Literary Translation in the Digital Age

Literary Translation in the Digital Age

Thoreau famously proclaimed, “Books must be read as deliberately and reservedly as they were written.” He went on to write, “Those who have not learned to read the ancient classics in the language in which they were written must have a very imperfect knowledge of the history of the human race.” This brings to surface the important question of translation. Thoreau thinks that the only “right” way to read literature that’s not printed in one’s native tongue is to learn to read it in its original language. This seems a bit unreasonable today, when very few people learn Greek and Latin and instead read the Classics in English.

Unfortunately, though many English books are translated into other languages, very few books in other languages are translated into English. The University of Rochester runs a website called Three Percent—named after the tiny percentage of books published in the U.S. that are translated works—that keeps a database of all the fiction and poetry in the U.S. that is translated from another language into English. The website’s “about” page states, “The motivating force behind the website is the view that reading literature from other countries is vital to maintaining a vibrant book culture and to increasing the exchange of ideas among cultures… To remain among the world’s best educated readers, English speakers must have access to the world’s great literatures. It is a historical truism and will always remain the case that some of the best books ever written were written in a language other than English.” My guess is that Thoreau would agree with that.

In that same vein, though Thoreau would have no idea, computer coding can also be seen as a form of translation. An academic paper entitled “Digital Code and Literary Text” by Florian Cramer explores the idea of innate textuality of the language of digital systems, and therefore the interconnectedness of all languages, including those of computers. The paper reads, “Zeros and ones are an alphabet which can be translated forth and back between other alphabets without information loss.
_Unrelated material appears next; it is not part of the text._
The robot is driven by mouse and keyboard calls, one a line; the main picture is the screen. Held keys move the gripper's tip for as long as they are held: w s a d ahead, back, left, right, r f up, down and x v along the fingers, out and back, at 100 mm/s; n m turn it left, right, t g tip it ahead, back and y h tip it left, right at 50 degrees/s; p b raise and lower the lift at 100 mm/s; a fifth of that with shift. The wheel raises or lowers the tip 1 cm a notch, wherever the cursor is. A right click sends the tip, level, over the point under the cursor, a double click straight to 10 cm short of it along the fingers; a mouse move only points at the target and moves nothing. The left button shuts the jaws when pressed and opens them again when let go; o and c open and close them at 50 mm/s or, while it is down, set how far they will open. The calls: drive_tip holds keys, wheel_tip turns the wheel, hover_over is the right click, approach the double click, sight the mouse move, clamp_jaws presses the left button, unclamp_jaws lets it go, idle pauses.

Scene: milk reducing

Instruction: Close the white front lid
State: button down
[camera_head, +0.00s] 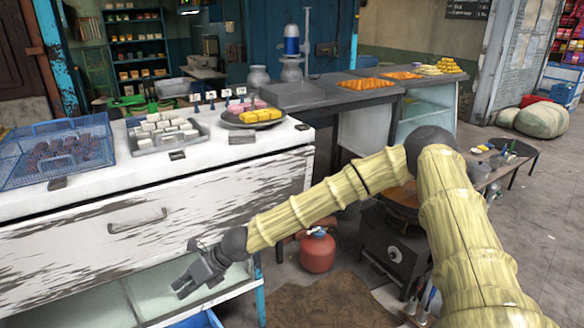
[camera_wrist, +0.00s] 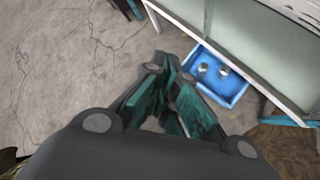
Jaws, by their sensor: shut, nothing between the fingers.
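The white front lid (camera_head: 150,233) is the worn, paint-chipped front panel of the counter, with a metal handle (camera_head: 137,221) near its left-middle. It slants outward from the counter top, and an open glass-sided space (camera_head: 170,290) shows below its lower edge. My gripper (camera_head: 185,288) is shut and empty, low in front of the counter near the lid's lower edge. In the wrist view my gripper (camera_wrist: 165,98) points down toward the floor, with its fingers together.
A blue wire basket (camera_head: 55,155), a tray of white blocks (camera_head: 165,132) and a plate of sweets (camera_head: 252,117) stand on the counter. A red gas cylinder (camera_head: 317,250) and a dark stove (camera_head: 393,245) stand right. A blue bin (camera_wrist: 218,76) sits low beneath the counter.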

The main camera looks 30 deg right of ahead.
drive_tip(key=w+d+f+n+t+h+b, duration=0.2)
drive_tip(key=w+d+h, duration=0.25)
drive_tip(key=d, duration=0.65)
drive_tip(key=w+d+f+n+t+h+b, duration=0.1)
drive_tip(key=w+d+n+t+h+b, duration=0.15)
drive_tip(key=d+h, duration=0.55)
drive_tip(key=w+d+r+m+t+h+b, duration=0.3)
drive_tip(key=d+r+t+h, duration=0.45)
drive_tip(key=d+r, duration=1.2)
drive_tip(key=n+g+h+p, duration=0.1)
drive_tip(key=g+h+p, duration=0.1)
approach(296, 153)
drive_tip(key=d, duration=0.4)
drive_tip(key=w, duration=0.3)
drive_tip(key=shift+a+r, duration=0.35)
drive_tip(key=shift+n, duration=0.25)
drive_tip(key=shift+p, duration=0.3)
It does, in my point of view, make no sense to limit the definition of the alphabet in general to that of the Roman alphabet in particular when we can the same textual information in this very alphabet, as Morse code, flag signs or transliterated into zeros and ones.”

Cramer writes that though it may be tempting to categorize language into either machine readable or human readable, it’s important to keep in mind that machine language is still relevant to human art and literature. Furthermore, computer code isn’t computer created. Rather, humans write all language. Cramer draws a comparison between computer code and musical notation, which is also a “written formal instruction code” yet is a creative human art form.

He writes, “Literature and computers meet first of all where alphabets and code, human language and machine language intersect.”